# Data for this task

○ ○ ○ ○ ○

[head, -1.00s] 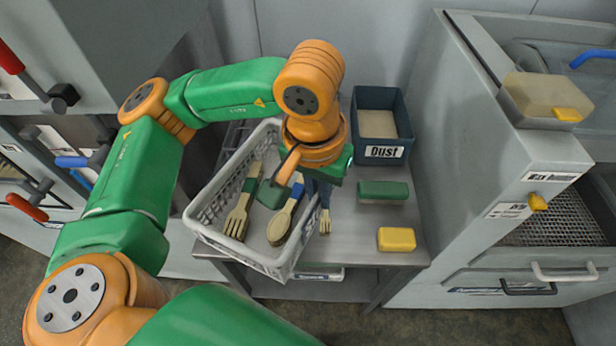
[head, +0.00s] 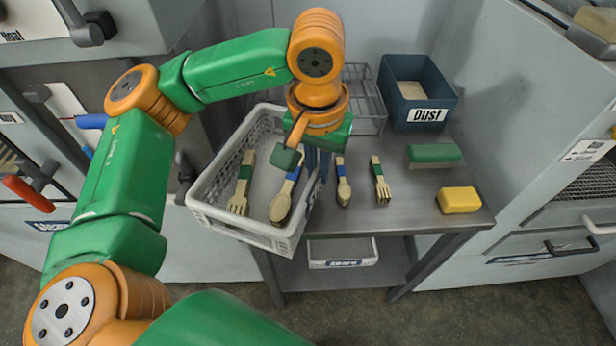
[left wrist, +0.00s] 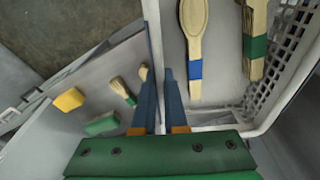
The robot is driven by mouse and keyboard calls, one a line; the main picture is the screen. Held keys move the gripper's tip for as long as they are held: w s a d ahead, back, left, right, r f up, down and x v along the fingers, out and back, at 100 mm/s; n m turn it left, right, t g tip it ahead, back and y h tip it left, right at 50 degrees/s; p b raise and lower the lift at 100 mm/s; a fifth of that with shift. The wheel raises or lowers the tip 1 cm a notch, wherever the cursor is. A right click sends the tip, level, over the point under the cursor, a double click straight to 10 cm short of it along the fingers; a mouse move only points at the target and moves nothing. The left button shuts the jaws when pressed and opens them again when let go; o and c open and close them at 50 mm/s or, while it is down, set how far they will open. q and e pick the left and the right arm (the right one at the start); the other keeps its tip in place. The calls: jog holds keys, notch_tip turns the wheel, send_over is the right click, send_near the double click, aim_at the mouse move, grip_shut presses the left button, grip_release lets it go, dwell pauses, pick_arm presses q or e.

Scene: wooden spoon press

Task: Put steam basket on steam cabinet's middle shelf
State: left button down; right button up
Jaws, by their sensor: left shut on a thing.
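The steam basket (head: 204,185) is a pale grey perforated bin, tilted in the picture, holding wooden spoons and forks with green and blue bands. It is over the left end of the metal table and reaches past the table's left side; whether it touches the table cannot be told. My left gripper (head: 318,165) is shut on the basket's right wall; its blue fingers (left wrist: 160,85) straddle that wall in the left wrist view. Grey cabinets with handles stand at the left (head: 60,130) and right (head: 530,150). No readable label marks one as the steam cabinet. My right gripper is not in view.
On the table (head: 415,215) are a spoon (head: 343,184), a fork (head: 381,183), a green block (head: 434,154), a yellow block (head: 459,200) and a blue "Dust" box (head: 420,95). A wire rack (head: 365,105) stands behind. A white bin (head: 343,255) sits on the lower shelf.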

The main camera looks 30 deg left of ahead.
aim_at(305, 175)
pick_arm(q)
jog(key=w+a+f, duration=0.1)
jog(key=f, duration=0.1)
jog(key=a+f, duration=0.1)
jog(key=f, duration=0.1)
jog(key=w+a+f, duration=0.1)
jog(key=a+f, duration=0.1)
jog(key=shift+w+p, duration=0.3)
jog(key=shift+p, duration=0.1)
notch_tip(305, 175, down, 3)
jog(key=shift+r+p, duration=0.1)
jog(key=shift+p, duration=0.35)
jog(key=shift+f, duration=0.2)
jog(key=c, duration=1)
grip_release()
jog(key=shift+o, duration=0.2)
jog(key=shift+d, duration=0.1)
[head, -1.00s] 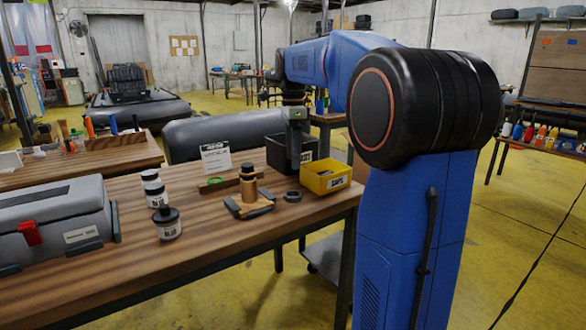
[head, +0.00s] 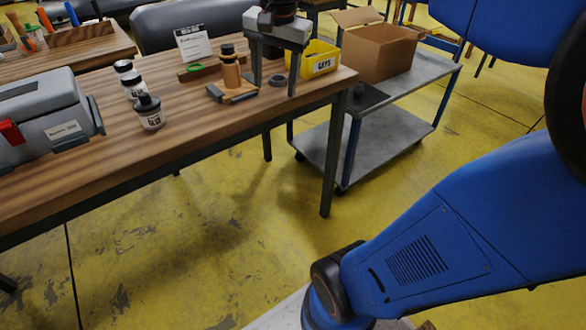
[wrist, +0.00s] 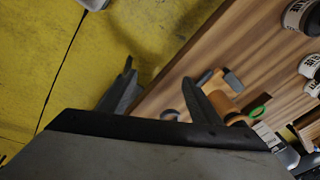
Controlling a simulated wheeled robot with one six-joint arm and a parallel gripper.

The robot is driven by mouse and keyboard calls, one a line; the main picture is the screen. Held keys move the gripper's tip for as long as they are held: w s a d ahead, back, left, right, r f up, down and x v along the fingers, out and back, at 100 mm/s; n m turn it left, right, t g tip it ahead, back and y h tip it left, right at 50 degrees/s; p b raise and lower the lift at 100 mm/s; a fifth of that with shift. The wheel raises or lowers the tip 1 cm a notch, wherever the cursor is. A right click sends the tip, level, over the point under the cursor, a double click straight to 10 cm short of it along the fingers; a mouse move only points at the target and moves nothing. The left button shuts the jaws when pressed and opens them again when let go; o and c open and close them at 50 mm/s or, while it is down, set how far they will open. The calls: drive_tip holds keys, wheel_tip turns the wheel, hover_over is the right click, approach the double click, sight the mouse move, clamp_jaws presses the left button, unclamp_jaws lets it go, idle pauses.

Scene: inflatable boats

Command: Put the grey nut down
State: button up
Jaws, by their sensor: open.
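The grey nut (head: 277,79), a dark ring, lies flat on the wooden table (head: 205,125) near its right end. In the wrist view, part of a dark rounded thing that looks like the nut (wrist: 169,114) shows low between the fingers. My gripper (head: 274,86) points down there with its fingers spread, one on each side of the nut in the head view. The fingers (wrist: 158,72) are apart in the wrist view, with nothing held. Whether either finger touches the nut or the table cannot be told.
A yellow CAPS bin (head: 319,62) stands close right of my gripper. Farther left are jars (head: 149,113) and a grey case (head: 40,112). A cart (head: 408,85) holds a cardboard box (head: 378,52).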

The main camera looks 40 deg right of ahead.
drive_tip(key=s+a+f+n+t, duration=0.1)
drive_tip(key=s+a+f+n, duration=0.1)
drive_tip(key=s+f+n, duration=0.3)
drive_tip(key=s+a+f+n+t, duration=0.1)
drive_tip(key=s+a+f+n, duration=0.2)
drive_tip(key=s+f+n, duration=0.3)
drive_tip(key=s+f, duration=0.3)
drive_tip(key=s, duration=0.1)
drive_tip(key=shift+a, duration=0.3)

○ ○ ○ ○ ○

Search the lines for the string "Scene" and copy every line that has it.

Scene: wooden spoon press
Scene: inflatable boats

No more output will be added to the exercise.